▶ **SHORT TASK**: Return a copy of every line in the records that includes the word "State".

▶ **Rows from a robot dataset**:
[START]

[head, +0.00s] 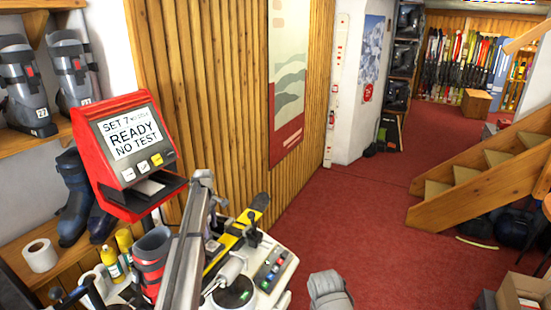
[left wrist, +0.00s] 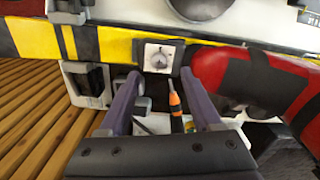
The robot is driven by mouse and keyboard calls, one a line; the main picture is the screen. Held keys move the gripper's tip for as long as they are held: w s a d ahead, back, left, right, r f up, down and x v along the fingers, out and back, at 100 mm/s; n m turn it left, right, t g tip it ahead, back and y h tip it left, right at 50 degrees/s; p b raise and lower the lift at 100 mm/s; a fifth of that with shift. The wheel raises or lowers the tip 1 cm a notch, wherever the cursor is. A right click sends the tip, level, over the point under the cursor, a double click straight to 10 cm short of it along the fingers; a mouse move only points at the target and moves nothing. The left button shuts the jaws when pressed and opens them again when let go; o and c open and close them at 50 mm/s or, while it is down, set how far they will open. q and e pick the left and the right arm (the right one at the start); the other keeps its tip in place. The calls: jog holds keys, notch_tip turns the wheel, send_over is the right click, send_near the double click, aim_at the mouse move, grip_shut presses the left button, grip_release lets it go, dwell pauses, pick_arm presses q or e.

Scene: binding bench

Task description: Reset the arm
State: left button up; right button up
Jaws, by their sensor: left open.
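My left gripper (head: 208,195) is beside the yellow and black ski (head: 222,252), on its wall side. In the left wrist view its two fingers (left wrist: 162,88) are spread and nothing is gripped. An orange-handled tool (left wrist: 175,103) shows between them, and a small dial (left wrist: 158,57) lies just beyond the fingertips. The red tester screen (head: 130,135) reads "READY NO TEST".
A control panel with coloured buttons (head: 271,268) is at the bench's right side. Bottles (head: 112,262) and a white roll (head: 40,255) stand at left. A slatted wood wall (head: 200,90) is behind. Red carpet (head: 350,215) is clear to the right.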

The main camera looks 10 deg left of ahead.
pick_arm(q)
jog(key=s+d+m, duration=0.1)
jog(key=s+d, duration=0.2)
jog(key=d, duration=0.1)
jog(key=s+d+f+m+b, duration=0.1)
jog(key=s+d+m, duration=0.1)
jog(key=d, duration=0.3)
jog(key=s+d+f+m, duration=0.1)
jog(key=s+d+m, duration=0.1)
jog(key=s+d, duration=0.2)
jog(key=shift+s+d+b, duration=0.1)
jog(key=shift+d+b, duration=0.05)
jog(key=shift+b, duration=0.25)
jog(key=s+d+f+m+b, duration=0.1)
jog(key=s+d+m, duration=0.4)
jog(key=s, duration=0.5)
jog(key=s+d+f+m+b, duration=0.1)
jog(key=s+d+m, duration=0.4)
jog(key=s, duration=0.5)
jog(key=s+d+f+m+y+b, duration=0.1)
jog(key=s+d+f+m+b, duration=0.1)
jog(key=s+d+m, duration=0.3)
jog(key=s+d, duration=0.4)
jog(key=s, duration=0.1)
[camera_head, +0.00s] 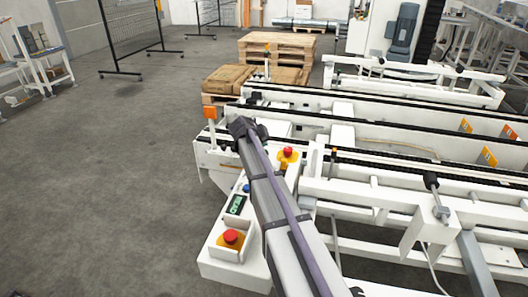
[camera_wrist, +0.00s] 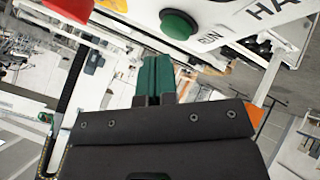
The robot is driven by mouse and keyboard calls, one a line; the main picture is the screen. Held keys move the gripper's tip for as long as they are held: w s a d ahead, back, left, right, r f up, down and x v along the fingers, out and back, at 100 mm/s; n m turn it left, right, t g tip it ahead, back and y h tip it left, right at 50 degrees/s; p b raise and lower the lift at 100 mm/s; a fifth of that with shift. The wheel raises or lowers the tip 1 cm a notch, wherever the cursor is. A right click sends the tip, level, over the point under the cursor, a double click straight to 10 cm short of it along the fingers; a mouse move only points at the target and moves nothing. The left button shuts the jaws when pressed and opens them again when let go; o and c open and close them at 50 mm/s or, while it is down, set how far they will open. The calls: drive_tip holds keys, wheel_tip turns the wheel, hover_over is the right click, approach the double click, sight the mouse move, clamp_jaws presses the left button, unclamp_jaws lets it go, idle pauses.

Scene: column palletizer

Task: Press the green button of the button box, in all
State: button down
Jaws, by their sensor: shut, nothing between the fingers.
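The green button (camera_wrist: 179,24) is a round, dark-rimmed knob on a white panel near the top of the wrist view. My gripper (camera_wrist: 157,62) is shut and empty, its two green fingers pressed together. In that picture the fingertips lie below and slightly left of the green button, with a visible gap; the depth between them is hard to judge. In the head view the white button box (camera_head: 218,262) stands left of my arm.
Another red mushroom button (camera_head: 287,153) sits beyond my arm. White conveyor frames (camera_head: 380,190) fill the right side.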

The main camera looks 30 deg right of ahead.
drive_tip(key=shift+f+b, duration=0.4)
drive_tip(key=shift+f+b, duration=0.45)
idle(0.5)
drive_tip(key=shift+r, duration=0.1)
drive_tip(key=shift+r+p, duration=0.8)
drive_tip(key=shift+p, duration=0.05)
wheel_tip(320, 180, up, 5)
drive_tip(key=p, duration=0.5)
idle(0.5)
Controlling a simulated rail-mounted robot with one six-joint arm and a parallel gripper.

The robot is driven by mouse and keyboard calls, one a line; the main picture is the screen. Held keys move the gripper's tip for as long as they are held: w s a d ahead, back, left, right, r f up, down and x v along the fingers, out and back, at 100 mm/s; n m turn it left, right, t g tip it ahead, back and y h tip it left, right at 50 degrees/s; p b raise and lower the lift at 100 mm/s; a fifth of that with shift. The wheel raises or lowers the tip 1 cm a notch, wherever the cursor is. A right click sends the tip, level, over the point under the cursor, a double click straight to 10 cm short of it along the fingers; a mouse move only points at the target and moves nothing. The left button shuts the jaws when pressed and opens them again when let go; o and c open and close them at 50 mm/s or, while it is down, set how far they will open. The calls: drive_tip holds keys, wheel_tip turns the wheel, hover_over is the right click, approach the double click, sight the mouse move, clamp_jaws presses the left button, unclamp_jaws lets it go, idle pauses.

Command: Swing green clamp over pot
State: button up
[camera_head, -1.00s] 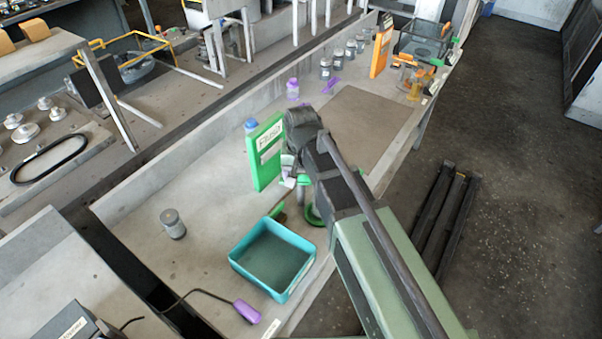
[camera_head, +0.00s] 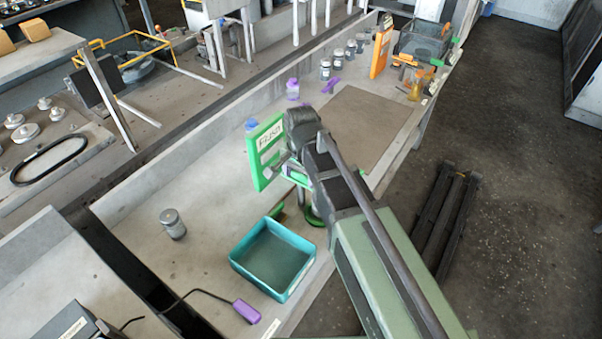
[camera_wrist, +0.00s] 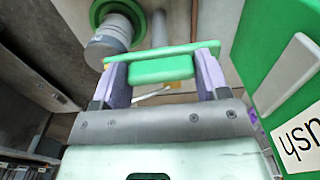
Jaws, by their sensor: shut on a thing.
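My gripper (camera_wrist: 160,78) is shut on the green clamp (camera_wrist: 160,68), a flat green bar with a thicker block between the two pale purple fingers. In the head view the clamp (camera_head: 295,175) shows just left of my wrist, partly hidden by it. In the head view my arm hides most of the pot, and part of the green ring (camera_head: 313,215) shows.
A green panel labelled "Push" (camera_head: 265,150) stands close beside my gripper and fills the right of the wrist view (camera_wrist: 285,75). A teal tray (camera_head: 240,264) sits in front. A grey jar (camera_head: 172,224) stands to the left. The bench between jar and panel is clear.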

[END]

▶ **IN RESPONSE**:
State: left button up; right button up
State: button down
State: button up

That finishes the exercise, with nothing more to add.